La seule solution dans ce cas réside dans un guidage, or ce guidage ne semble pouvoir venir que de l’extérieur : l’Europe ? La DFS [1], notre gros partenaire européen au sein du FABEC [2]?
Un peu d’histoire : les derniers grands succès
Il y a une bonne décennie de cela, nous avons assisté à de nombreuses améliorations.
- La mise en place de la ARNV3 a permis la mise en place de nouvelles routes, routes enfin libérées des carcans que constituaient les balises radio-électriques (VOR,VOR-DME,NDB, etc..).
- Le passage technique à ODS-Mat a, quant à lui, permis de passer d’une interface monochrome avec une forte rémanence où il était difficile de distinguer les limites de zones des limites de secteurs, et où se noyaient les plots à une interface couleur où les zones sont clairement différentiées des limites secteurs, où les plots ressortent avec des codages clairs : avions actuels ou à venir, vols en interaction avec ma zone de contrôle et enfin, vols qui ne me concernent pas du tout.
- Le RVSM continental a permis, au dessus de 29 000 ft, de réduire les espaces de 2000 ft à 1000 ft entre les avions. Cette amélioration largement européenne a permis d’augmenter les altitudes disponibles pour les avions entraînant un confort de gestion largement amélioré, une capacité améliorée et enfin, une optimisation énorme de la consommation des avions car ces derniers pouvaient se rapprocher beaucoup plus de leur niveau de vol optimal.
Et maintenant ?
Quelques améliorations ont été apportées ces dernières années mais les gains restent minimes :
- ODS-Base a remplacé ODS-Mat permettant de rajouter une petite couche logicielle mais aucune grosse avancée technique pour l’instant… EEE supposé arriver en 2013 ne peut satisfaire l’intégralité des besoins français.
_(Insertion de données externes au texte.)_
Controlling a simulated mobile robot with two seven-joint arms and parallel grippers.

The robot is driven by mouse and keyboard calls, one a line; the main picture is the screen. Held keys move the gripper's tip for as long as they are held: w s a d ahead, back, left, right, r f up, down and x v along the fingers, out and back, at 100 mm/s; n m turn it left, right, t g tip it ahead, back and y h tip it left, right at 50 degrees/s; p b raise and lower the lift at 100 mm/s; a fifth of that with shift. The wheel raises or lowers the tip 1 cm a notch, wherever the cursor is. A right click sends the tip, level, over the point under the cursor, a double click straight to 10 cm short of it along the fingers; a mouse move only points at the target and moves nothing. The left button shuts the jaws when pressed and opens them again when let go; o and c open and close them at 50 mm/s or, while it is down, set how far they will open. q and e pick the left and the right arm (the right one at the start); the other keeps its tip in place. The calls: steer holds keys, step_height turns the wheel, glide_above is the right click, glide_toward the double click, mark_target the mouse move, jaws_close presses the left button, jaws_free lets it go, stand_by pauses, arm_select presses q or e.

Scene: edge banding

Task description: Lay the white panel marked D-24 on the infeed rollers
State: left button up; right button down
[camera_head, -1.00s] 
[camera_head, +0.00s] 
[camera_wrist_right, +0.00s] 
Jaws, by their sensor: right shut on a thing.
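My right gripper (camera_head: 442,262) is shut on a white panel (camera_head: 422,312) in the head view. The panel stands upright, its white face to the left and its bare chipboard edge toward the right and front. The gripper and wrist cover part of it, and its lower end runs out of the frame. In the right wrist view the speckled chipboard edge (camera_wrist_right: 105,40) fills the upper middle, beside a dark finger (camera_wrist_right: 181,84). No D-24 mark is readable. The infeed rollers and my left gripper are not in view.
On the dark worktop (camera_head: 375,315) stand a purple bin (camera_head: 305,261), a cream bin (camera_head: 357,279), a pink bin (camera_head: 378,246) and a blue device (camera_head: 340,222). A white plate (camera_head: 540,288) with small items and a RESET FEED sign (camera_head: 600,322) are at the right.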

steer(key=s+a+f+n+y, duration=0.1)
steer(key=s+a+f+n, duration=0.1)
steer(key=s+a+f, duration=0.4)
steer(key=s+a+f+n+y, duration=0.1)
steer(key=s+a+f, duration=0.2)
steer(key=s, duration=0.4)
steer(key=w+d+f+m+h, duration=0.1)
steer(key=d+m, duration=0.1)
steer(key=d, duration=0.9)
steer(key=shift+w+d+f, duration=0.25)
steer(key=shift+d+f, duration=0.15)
Il vivote et certains espèrent le sauver en le mettant en service dans les centres de l’Ouest (Bordeaux et Brest). 4-Flight, initialement prévu en 2015, n’arrivera, dans le meilleur des cas qu’en 2017 (hé oui, déjà deux ans de retard !)… Je passe sur les approches dont le système de l’avenir (SYSAT) reste encore à définir…
- Les réseaux de routes ou les volumes de contrôle ont continué à être ajustés? Cependant, nous ne parlons là que de modifications « mineures » : ré-aménagement de la desserte de certains aéroports, toilettage de certains espaces, redécoupage de certaines zones militaires pour tenter d’optimiser l’utilisation des espaces.
Mais les gros nuages noirs, ce sont l’humain et le financier…
L’humain parce que depuis le papy-boom, les effectifs ont plongé, phénomène prévu mais la mise en place de la RGPP[3] entre-temps a accentué cette baisse tant et si bien que l’effectif ne permet déjà plus de faire face au trafic…
En ce moment, les chiffres des délais[4] restent « raisonnables » car la crise implique un trafic relativement modeste mais à la moindre embellie, il y aura du soucis à se faire.
Le court terme, toujours et encore…
En dépannage de cet effectif réduit, il y a toujours le court terme. Exploiter tous les aménagements offerts dans les accords sociaux même si, parfois, ça pourrait impacter la sécurité. Là aussi les encadrements s’appliquent à « presser le citron ». Problème, mais il ne reste plus beaucoup de jus alors quelles sont les solutions ? Globalement, il y en a deux :
– recruter mais il faut avoir conscience qu’il faudra 5 années avant que ce recrutement ne porte ces fruits. Trois ans de formation plus deux années pour obtenir sa qualification sont nécessaires dans les plus gros centres…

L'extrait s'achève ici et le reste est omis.